What kind of support Prigozhin enjoys among the Russian population, and the siloviki power brokers, “is the million-dollar question,” said Farkas, the former deputy assistant secretary of defense for Russia, Ukraine and Asia. “Even if Putin has solidified his support, obviously this is a sign of weakness. It shows that Putin is on the decline in terms of his political power.”
Prigozhin’s relationship with Putin dates back to his running a catering company and operating disinformation campaigns against the U.S. including during the 2016 election, through his Internet Research Agency. But most of his wealth and power comes from running the Wagner Group, and using it as a Russian proxy fighting force in Ukraine, wide swaths of Africa and elsewhere.
By being Putin’s close ally and proxy, Prigozhin has forged alliances with many other power brokers whom he could be using now to build an alliance against Putin. Hall, in fact, said it’s likely that the Wagner group chief began having those conversations weeks, if not months, ago.
“He knows how the game has played. He has been in the Kremlin and has been a power player for a while. So I would be shocked if he hasn’t already reached out to some of the siloviki and cut some deals,” Hall said. “This is not something that he’s going to do cold and then see what happens.”
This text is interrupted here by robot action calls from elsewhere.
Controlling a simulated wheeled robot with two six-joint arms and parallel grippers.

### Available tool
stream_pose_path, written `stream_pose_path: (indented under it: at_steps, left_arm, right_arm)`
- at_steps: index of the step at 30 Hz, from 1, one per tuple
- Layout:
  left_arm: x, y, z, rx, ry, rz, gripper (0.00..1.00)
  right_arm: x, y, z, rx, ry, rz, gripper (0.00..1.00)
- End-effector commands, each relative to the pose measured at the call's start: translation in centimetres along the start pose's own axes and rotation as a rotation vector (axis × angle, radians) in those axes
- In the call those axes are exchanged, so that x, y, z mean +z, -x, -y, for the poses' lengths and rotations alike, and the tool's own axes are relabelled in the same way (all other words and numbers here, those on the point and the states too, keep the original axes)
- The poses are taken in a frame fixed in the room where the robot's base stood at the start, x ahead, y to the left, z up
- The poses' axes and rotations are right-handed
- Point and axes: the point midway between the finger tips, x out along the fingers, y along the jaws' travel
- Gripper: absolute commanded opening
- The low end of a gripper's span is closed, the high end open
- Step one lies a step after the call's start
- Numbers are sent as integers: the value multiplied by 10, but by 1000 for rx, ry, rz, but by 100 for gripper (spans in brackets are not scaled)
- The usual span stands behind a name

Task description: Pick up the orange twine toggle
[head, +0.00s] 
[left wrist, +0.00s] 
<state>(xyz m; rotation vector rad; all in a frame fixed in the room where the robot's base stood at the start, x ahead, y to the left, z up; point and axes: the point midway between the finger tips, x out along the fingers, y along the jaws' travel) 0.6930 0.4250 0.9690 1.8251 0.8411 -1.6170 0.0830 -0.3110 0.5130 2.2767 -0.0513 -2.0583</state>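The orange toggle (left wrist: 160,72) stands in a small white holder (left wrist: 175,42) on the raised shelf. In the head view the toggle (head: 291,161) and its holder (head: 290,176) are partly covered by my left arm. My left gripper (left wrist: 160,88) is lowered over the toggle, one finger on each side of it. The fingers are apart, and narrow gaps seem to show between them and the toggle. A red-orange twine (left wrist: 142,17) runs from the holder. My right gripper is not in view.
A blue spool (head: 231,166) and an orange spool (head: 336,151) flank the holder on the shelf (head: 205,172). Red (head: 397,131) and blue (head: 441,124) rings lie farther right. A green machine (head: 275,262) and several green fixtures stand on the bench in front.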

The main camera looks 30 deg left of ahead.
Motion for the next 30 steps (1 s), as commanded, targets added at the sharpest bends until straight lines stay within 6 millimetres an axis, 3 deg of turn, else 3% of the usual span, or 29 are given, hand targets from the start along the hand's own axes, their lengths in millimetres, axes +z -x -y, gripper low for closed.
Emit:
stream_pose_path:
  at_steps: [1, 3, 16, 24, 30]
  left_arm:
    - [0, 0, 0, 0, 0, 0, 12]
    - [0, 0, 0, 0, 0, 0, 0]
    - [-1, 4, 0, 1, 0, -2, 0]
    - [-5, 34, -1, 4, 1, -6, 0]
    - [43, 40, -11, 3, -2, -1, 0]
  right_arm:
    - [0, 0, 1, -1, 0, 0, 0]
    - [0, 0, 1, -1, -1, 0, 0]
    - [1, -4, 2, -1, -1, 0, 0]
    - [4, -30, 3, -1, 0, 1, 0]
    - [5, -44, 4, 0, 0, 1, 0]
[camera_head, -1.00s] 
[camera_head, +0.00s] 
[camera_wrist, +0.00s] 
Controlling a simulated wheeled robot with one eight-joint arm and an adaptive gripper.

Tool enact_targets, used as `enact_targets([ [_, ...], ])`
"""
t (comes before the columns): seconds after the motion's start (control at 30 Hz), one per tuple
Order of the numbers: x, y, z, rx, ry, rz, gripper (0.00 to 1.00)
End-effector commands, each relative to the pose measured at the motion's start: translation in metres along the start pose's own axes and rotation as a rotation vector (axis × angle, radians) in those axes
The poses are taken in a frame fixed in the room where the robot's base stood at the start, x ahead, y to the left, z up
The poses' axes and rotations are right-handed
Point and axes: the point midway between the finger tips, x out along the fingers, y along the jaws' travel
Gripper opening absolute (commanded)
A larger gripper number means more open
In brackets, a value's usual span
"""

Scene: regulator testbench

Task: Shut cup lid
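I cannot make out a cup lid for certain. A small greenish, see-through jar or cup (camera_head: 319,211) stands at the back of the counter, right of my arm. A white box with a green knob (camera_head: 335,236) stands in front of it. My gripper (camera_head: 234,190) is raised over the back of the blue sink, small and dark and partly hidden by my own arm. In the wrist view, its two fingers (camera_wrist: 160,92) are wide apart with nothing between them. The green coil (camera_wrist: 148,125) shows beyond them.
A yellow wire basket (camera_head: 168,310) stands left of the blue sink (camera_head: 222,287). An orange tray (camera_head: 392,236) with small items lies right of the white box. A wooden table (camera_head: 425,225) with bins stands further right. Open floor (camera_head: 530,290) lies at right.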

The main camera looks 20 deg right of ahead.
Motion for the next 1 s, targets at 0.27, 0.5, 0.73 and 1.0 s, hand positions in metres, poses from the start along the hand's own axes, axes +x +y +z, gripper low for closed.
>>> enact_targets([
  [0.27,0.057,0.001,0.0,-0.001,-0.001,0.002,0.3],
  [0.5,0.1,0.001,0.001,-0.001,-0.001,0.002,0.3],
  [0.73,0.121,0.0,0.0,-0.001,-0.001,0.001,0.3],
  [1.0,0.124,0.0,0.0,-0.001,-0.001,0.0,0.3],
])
Daniel Fried, the former assistant secretary of state for Europe and ambassador to Poland, said the circumstances around Prigozhin’s assault, his discussions with the Belarus president and his sudden retreat suggest that something might be in the works.
“There seems to have been a deal. With whom? And for what?” said Fried, who has helped shaped the U.S. response to Russia for decades. “Did Prigozhin demand the replacement of Shoigu and Gerasimov,” the two Russian defense officials heading the war in Ukraine?
“And did Putin accept? How does Putin survive such a sign of weakness?” Fried asked. “There is probably more to this strange story.”